|
CNL Lunch
Talks
Graciela
Tesan
Parametric
Variation in Child English
Thursday November 13th 2003, 12:30 PM, 3416 Marie Mount Hall
|
Two-year-old English-speaking children allow omission of the inflection
morphemes associated with tense and agreement, as claimed by the
Optional Infinitive Hypothesis (e.g., Hoekstra and Hyams 1998, Rizzi
1993; Wexler 1994; 1998). However, optionality is unexpected in the
light of current approaches to human language; constructions are
derived by “the interaction of the principles of UG, with the values of
parameters fixed” (Chomsky, 1995). To understand the development of
inflection in English-speaking children in these terms, we studied
utterances with the presence of inflection. We report the results from
an elicited production study with three 2-year-old children, targeting
3rd person singular contexts.
Within the two-month period of greatest fluctuation, the three children
produced uninflected forms (1a) 37% of the time and inflected forms
(1b,c,d) 63%. Two of the three children produced non-adult inflected
variants (1c) 31% of the time and (1d) 4%.

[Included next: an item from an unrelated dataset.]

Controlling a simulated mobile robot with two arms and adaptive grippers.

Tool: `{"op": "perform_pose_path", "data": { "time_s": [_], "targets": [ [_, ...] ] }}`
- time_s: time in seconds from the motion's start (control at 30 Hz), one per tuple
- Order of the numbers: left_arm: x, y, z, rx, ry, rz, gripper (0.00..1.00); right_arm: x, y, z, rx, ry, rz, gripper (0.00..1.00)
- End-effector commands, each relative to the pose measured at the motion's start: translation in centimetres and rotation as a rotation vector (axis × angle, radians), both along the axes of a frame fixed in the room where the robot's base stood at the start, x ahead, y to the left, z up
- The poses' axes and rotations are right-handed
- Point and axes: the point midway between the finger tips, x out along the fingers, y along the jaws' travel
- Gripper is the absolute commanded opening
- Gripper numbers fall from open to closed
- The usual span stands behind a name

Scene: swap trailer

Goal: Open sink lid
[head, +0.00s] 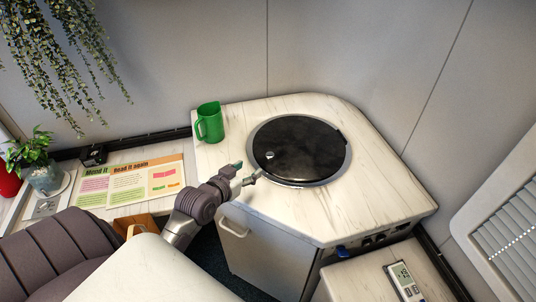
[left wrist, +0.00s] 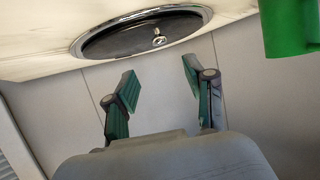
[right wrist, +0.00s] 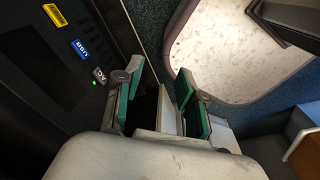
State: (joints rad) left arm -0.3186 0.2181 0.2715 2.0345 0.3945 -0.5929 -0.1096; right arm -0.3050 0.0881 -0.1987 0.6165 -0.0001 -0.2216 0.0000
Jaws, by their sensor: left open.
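The sink lid (head: 305,145) is a round black disc lying flat in a metal rim on the white counter. It appears shut. A small metal knob (head: 268,155) sits near its left edge; the knob also shows in the left wrist view (left wrist: 159,39). My left gripper (head: 250,176) is open and empty, just outside the lid's near-left rim and apart from the knob. In the left wrist view its fingers (left wrist: 160,82) are spread below the lid. My right gripper (right wrist: 160,80) shows only in its own wrist view, open, with nothing visibly held.
A green mug (head: 209,123) stands on the counter left of the lid. A booklet (head: 132,182) and a potted plant (head: 44,175) are on the left surface. Walls close in behind the counter. In the right wrist view a dark panel (right wrist: 60,95) has coloured labels.

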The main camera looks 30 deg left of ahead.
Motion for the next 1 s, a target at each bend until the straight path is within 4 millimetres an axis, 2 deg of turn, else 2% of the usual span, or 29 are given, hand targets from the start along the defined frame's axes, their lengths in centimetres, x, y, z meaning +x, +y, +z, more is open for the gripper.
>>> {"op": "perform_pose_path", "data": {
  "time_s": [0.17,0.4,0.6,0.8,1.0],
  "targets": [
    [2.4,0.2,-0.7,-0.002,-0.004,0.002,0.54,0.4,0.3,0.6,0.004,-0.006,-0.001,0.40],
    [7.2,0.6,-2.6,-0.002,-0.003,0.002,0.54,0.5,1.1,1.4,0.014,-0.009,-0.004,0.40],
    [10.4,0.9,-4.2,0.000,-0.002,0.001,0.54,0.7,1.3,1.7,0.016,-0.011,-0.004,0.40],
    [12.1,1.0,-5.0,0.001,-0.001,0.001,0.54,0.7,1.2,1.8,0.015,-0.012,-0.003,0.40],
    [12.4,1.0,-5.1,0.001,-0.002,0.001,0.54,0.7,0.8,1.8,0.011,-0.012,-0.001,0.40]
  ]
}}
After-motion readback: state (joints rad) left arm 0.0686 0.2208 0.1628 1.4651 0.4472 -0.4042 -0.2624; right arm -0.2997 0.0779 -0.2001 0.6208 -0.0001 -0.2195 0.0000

(1a) He want to drink (CW2;01)
(1b) Pooh go-(e)s down there (CM2;09)
(1c) The spider-s go fit here (SL2;01)
(1d) He-s fit-s in there
though (CW2;01) We propose that this variation results from selecting morpho-syntactic
properties consistent with other adult languages (Crain, 1991).
According to Lasnik (1995) languages have either a featural or an affixal system. English has a ‘hybrid’ system; modals and auxiliaries realize
a featural I and 3rd sg [-s] realize an affixal I. We argue that some
children may initially set the parameter to featural I, even for
lexical verbs, hence the non-adult options in (1c,d).